◆ **Problem to work on**
Copy out all the data, word for word.

--- START OF Supplied data ---

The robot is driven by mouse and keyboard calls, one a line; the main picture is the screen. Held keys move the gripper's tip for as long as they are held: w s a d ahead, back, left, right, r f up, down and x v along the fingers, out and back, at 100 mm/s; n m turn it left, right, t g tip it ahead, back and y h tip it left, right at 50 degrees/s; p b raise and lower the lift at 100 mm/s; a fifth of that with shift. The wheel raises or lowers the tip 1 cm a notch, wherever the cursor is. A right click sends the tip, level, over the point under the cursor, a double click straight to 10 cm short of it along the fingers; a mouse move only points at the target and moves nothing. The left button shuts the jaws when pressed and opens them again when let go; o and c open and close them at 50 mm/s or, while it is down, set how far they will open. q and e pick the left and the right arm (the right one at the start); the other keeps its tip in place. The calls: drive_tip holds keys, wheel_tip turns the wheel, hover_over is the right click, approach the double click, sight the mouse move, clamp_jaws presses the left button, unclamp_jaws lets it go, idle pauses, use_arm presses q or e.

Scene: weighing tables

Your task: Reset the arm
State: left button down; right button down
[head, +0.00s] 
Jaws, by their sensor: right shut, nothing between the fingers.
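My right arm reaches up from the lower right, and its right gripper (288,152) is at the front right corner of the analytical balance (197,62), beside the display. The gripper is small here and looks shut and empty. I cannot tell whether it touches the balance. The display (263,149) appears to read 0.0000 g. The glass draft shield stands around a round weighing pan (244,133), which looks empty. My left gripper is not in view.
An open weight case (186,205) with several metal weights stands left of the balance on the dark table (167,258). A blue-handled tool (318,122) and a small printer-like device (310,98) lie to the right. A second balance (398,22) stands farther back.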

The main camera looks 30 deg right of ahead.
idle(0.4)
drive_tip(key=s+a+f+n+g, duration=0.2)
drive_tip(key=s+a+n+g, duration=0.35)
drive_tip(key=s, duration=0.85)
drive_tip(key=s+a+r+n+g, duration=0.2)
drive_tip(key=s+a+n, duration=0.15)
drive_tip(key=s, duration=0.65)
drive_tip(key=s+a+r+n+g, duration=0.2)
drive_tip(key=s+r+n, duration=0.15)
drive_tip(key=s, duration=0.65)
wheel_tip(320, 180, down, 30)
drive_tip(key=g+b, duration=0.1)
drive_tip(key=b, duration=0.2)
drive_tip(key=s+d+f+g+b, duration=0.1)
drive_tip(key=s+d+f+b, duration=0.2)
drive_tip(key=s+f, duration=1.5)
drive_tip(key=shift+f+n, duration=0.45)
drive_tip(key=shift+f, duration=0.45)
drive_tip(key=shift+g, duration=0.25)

--- END OF Supplied data ---

◆ **Written answer**
The robot is driven by mouse and keyboard calls, one a line; the main picture is the screen. Held keys move the gripper's tip for as long as they are held: w s a d ahead, back, left, right, r f up, down and x v along the fingers, out and back, at 100 mm/s; n m turn it left, right, t g tip it ahead, back and y h tip it left, right at 50 degrees/s; p b raise and lower the lift at 100 mm/s; a fifth of that with shift. The wheel raises or lowers the tip 1 cm a notch, wherever the cursor is. A right click sends the tip, level, over the point under the cursor, a double click straight to 10 cm short of it along the fingers; a mouse move only points at the target and moves nothing. The left button shuts the jaws when pressed and opens them again when let go; o and c open and close them at 50 mm/s or, while it is down, set how far they will open. q and e pick the left and the right arm (the right one at the start); the other keeps its tip in place. The calls: drive_tip holds keys, wheel_tip turns the wheel, hover_over is the right click, approach the double click, sight the mouse move, clamp_jaws presses the left button, unclamp_jaws lets it go, idle pauses, use_arm presses q or e.

Scene: weighing tables

Your task: Reset the arm
State: left button down; right button down
[head, +0.00s] 
Jaws, by their sensor: right shut, nothing between the fingers.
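My right arm reaches up from the lower right, and its right gripper (288,152) is at the front right corner of the analytical balance (197,62), beside the display. The gripper is small here and looks shut and empty. I cannot tell whether it touches the balance. The display (263,149) appears to read 0.0000 g. The glass draft shield stands around a round weighing pan (244,133), which looks empty. My left gripper is not in view.
An open weight case (186,205) with several metal weights stands left of the balance on the dark table (167,258). A blue-handled tool (318,122) and a small printer-like device (310,98) lie to the right. A second balance (398,22) stands farther back.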

The main camera looks 30 deg right of ahead.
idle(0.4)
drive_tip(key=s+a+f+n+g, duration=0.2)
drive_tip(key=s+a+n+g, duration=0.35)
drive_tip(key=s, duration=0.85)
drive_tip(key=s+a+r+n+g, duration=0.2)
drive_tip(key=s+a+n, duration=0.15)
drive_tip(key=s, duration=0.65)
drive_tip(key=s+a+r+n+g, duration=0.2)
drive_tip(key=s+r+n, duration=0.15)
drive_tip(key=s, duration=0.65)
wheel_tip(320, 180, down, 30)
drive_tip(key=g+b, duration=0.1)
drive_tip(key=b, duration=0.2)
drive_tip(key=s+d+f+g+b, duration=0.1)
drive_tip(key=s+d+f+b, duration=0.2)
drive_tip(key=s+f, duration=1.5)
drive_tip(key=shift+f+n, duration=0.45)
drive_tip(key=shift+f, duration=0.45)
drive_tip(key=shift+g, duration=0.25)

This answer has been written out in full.